If you do opt for a new consolidate loan, you can  get a lower rate if you  make the loan "secure" by putting up collateral.  If you default on the loan, you could lose any collateral that you put up to secure the loan.

Instead of a consolidation loan, try hard to make those payments and get rid of that debt sooner. If that is not possible, consolidation of your debt may be an option, but work as hard on changing your habits as you do on getting the best consolidation loan.

 

Debt Consolidation Companies

If you want to pay for convenience or just can't do it yourself then find a reputable debt consolidation company.  You send them one payment every month and the company will send the money to all your creditors. 

Find a debt consolidation service that can negotiate with creditors to eliminate or reduce the amount of accrued interest and penalties. When you default on any account, interest and financial charges are accrued. Consequently, the total debt amount continues to grow like a mushroom. A good debt consolidation program eliminates that portion of your total debt resulting in the reduced total debt amount. To get a lower 'rate you may have to make the loan "secure" by putting up collateral.

 

Advantages of a good debt consolidation program:

you get one monthly payment instead of several, it keeps creditors from harassing you

accrued interest and penalties can be eliminated

you can get a lower interest rate in some cases (if your credit isn't totally ruined)

you don't have to give up your credit cards, and can only include those that you want consolidated

if you take out an equity loan, the interest is tax deductible (discuss with a tax advisor)

won't hurt your credit score, in most cases

it will provide some much needed emotional stress relief

* Don't get into the habit of using these services all the time.

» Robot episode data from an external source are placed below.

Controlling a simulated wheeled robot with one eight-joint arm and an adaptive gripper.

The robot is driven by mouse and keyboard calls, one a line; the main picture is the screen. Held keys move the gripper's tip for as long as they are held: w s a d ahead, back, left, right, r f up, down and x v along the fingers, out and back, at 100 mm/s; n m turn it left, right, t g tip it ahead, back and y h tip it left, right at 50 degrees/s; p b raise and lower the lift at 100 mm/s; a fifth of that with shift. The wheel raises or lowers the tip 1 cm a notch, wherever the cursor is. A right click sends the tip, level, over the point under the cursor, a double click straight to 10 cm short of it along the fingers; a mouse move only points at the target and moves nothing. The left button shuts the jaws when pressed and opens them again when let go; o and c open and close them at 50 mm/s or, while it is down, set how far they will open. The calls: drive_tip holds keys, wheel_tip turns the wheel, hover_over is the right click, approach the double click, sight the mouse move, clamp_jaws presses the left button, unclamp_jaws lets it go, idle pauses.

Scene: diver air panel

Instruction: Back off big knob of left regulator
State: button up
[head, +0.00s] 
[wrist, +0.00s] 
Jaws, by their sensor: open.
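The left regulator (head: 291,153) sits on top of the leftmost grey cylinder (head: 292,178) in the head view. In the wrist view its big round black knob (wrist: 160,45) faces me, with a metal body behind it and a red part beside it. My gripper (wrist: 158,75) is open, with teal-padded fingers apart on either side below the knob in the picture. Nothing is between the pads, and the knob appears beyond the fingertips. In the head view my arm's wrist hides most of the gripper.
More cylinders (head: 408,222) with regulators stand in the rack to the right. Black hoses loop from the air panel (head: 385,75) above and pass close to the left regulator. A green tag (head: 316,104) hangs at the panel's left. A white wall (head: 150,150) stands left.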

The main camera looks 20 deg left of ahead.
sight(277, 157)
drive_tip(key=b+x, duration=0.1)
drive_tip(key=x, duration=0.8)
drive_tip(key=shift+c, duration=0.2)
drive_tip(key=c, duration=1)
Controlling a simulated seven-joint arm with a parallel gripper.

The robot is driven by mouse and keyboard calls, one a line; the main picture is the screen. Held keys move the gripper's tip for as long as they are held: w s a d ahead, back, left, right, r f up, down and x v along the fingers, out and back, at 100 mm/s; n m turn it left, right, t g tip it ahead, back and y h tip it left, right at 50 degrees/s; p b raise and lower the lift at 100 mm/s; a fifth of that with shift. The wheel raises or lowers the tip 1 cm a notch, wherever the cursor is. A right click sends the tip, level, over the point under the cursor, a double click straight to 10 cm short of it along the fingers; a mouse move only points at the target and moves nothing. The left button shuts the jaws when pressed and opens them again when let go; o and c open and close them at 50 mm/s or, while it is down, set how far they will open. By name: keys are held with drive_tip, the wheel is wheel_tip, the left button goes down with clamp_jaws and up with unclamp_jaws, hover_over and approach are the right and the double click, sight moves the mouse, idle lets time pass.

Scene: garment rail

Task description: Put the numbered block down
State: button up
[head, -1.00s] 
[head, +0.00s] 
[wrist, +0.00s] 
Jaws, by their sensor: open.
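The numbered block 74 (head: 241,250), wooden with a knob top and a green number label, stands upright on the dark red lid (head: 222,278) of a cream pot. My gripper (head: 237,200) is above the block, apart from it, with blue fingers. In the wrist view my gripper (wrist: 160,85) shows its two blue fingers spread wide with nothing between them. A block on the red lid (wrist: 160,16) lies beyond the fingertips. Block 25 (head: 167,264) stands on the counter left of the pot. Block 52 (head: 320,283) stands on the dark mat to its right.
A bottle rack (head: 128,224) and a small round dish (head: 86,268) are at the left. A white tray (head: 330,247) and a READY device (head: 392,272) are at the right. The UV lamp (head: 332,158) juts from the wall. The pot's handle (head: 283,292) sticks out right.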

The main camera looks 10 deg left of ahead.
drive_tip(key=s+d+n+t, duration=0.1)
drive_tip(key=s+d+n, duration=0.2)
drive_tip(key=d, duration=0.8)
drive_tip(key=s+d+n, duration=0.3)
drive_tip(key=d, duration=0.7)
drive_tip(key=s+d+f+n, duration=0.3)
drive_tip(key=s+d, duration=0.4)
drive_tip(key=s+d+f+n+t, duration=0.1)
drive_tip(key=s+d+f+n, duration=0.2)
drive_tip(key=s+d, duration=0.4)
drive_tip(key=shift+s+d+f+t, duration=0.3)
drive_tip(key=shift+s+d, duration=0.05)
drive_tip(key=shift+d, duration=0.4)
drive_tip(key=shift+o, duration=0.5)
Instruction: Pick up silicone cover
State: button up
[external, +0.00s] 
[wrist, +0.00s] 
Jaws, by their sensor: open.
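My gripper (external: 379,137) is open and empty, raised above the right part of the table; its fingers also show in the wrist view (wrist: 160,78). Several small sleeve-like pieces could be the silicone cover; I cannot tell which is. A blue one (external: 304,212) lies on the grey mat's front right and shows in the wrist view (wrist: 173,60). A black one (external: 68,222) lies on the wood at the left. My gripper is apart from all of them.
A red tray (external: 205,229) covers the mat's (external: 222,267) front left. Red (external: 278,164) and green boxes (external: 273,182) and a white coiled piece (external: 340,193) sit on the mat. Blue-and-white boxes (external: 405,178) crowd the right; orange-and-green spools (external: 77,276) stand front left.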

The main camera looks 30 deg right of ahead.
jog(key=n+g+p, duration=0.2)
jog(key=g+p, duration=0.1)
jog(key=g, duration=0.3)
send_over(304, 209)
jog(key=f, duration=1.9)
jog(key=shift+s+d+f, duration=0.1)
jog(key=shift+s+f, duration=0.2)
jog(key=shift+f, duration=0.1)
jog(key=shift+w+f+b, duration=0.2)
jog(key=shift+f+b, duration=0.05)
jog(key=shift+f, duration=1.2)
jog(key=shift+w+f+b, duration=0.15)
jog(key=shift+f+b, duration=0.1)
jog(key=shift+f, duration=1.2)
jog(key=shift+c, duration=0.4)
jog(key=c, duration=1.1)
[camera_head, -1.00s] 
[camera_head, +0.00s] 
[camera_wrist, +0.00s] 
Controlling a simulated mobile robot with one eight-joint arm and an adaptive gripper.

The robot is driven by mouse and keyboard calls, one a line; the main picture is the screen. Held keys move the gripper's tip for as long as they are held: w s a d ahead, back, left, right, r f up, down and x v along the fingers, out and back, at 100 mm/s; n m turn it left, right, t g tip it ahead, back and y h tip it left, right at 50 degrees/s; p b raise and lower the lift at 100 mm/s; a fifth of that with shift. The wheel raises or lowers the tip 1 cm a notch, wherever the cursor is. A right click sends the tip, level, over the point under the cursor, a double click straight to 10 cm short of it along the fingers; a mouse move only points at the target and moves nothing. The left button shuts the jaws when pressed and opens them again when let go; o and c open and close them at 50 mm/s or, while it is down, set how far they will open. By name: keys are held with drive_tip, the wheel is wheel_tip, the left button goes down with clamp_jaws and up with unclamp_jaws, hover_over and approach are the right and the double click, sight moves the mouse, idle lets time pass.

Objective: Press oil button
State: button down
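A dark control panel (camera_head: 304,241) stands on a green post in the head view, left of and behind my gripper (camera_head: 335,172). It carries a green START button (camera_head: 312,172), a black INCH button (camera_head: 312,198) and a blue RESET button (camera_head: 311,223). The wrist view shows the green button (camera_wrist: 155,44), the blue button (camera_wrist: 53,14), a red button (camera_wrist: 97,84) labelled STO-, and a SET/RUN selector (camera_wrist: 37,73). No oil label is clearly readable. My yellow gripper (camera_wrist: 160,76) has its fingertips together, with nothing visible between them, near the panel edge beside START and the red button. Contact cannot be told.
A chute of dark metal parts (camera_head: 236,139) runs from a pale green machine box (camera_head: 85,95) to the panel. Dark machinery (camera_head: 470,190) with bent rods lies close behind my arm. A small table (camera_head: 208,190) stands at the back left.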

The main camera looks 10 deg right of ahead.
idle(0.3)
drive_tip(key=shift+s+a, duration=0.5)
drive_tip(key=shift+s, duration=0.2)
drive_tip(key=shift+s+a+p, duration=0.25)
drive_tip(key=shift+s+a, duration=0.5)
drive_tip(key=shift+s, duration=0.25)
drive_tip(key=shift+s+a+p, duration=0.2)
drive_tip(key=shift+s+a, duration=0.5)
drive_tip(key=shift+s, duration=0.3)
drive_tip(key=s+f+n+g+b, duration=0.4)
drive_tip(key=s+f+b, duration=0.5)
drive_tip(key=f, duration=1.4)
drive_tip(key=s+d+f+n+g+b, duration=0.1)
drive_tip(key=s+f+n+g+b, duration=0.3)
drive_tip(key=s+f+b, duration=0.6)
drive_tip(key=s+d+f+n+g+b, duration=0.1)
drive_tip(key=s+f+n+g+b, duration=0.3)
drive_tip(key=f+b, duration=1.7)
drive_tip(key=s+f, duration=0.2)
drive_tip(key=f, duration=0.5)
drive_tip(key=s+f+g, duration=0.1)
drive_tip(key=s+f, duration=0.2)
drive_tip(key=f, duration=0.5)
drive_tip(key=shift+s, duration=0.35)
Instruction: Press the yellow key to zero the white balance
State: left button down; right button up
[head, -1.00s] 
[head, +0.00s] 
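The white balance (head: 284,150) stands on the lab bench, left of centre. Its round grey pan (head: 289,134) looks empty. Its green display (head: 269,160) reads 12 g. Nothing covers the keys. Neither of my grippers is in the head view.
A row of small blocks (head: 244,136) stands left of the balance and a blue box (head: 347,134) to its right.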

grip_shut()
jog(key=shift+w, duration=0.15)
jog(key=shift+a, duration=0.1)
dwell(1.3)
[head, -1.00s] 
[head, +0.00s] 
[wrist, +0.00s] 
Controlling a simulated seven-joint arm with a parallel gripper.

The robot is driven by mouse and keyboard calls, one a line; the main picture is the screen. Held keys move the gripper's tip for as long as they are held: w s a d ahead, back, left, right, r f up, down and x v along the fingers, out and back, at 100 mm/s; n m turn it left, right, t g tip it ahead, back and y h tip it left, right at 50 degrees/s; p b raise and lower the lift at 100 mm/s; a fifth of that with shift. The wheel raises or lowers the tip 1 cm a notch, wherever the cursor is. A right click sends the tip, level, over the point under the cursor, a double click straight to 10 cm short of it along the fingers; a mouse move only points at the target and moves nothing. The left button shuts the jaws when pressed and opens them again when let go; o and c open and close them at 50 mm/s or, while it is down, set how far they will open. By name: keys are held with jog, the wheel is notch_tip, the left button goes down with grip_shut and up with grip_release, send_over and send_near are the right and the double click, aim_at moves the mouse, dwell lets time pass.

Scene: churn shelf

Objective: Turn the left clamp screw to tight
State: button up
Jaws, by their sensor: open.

If you aren't careful you could end up in a trap where you constantly have to refinance or consolidate your bills.


Disadvantages and risks:

You pay an additional monthly fee, about 10% of the monthly payment amount. However if the deal is done correctly, you could still save money even with the additional fees.  If you are already behind in payments, your credit score has probably been affected. Don't let debt consolidators entice you into an easy to get loan. If you are a credit risk your rates could be much higher, as much as 22%.

If you default on a secured loan, you could lose any collateral that you put up to secure the loan.

Beware that some bad debt consolidation services collect money from you but never pay the creditors, or they are late in making payments on your behalf ( this affects your credit score even more).

 When a company advertises free debt consolidation services; don't get misled by the word 'free'. These companies may claim to offer free services without any fees, but they usually make up for these free fees in your monthly payments. Just beware and do some research.

Ask them about their fees, what they actually do for you, can they reduce the total debt and ask about their success rate. Is the staff knowledgeable? Are you comfortable with the way they answer the questions? 

 They will also be asking you many questions regarding your private financial data such as what type of rates are you looking for, what type of financial help do you need and will you need assistance with creditors or bank loan officers.  Be prepared.

Check the report of the company you are going to deal with. Two resources are the Better Business Bureau and Office of the Attorney General of your state.